**GIVEN MATERIAL**:
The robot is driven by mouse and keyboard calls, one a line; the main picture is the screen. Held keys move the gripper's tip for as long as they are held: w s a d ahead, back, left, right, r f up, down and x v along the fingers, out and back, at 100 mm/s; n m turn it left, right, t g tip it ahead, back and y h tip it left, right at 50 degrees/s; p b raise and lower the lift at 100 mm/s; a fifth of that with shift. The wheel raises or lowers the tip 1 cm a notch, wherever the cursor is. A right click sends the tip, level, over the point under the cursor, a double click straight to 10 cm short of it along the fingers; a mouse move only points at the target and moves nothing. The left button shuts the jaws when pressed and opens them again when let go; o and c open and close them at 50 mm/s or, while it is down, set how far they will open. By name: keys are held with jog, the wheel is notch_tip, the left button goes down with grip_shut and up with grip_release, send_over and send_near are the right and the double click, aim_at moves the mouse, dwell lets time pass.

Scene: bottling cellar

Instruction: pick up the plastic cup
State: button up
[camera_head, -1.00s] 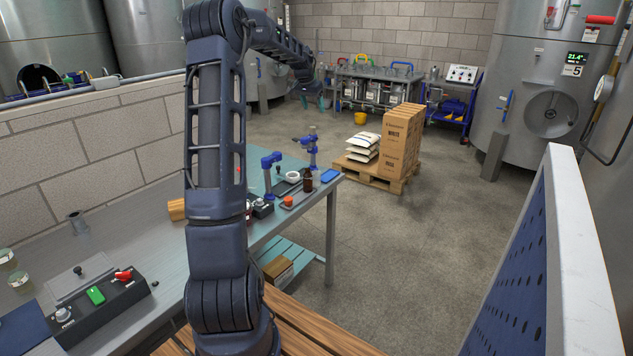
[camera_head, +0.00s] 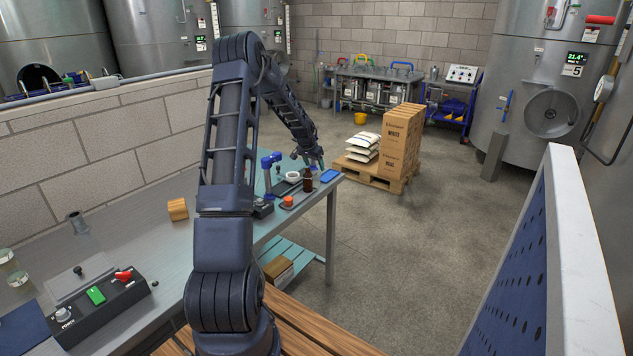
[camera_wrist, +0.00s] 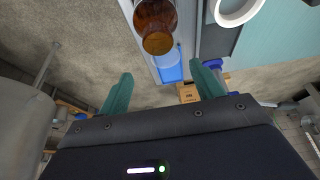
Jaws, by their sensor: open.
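No thing in view is surely the plastic cup. Two clear cup-like vessels, one behind (camera_head: 6,258) and one in front (camera_head: 18,281), stand at the bench's left edge; I cannot tell their material. My gripper (camera_wrist: 161,73) is open and empty, its teal fingers apart. In the head view it hangs over the bench's far right end, partly hidden by my arm. A brown bottle (camera_wrist: 156,20) shows ahead of the fingers in the wrist view, apart from them. It stands upright on the bench in the head view (camera_head: 308,183).
Near the bottle are a white ring (camera_head: 292,176), a blue flat piece (camera_head: 329,176), an orange-red item (camera_head: 287,201) and a blue stand (camera_head: 268,172). A control box (camera_head: 97,308), a grey cylinder (camera_head: 77,223) and a wooden block (camera_head: 177,209) are farther left.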

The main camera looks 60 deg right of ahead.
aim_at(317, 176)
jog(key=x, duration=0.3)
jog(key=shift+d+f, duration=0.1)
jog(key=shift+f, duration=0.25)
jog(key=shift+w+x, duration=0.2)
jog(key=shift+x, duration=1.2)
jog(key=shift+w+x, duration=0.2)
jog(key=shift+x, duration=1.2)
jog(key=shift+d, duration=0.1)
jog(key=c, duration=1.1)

**SHORT TASK**:
Beginning with the line that holds "[camera_head, -1.00s]", extract every line to the end of the material, exactly as it stands, and drop the pictures.

**FULL SOLUTION**:
[camera_head, -1.00s] 
[camera_head, +0.00s] 
[camera_wrist, +0.00s] 
Jaws, by their sensor: open.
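No thing in view is surely the plastic cup. Two clear cup-like vessels, one behind (camera_head: 6,258) and one in front (camera_head: 18,281), stand at the bench's left edge; I cannot tell their material. My gripper (camera_wrist: 161,73) is open and empty, its teal fingers apart. In the head view it hangs over the bench's far right end, partly hidden by my arm. A brown bottle (camera_wrist: 156,20) shows ahead of the fingers in the wrist view, apart from them. It stands upright on the bench in the head view (camera_head: 308,183).
Near the bottle are a white ring (camera_head: 292,176), a blue flat piece (camera_head: 329,176), an orange-red item (camera_head: 287,201) and a blue stand (camera_head: 268,172). A control box (camera_head: 97,308), a grey cylinder (camera_head: 77,223) and a wooden block (camera_head: 177,209) are farther left.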

The main camera looks 60 deg right of ahead.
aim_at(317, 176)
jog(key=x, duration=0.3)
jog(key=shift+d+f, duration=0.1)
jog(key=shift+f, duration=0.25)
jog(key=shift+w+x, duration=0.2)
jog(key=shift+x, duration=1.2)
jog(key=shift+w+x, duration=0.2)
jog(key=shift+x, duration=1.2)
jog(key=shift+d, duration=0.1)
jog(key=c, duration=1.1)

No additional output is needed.